Having earned money, they are often able to send some money to their home country, or to save money and return to their home country and set up in business and thus to contribute to the development of their countries. This is more efficient than international poverty relief, which only alleviates poverty, rather than turning it into prosperity.
Also, immigrants are usually more enterprising and motivated to create wealth, than the natives who tend to rely on government for their well being. Many businesses in Britain have been created by immigrants who came to the country with very little money or no money at all. While the Americas have been practically created by immigrants.
As far as cultural integration is concerned ‐ governments should not interfere with culture. The London Dome is a fitting monument to governments meddling with culture. Nor is there any harm if a Hindu will prefer to visit his temple, rather than get drunk in a pub. Nor is a traditional arranged marriage necessarily inferior to a “modern” same-sex marriage, which is now becoming institutionalized in Europe. Those who believe that homosexuality and communal sex are “modern” are entitled to their belief, but are not those who know, that sodomy and sex orgies are older than the Bible, entitled to hold a different view?

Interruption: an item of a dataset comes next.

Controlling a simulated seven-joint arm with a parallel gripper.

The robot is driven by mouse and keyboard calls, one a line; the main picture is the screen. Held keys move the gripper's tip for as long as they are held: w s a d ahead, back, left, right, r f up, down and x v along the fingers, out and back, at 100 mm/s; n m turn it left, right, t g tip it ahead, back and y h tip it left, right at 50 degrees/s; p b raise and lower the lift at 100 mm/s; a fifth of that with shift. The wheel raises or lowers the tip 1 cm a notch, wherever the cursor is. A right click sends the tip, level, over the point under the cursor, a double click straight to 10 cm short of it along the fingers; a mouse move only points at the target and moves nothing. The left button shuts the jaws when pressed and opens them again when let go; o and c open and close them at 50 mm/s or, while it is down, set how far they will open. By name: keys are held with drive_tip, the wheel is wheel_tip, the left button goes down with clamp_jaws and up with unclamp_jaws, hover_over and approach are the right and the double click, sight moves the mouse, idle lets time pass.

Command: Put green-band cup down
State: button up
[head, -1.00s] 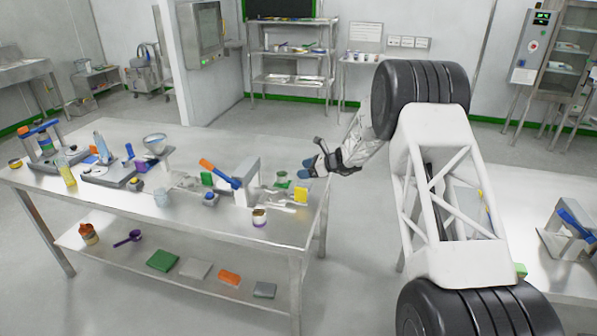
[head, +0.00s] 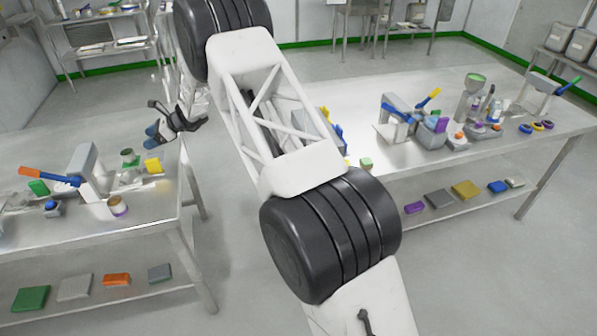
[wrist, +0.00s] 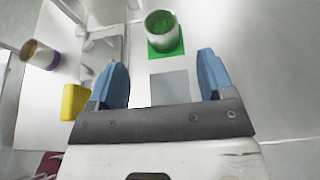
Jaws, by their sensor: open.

The problems of “refugees”, in the true sense of the word are the result of politics, and it is for the governments who created these problems to resolve them, but the natural movement of people around the world is not a problem. It is a blessing, and, if freed from political manipulation, could bring economic and cultural benefit to all around the world.
1) The exception to this rule are refugees from revolutions, who are often relatively wealthy, educated, come with money and business expertise, become instantly self-supporting and wealth producing, and often are an asset, rather than a liability to the host country.
Occasionally, asylum seekers are single individuals fleeing from ‘political’ persecution by a government with whom they happen to be out of favour. In such cases they are seldom a problem, although giving them asylum might affect relationships with the country from which they flee.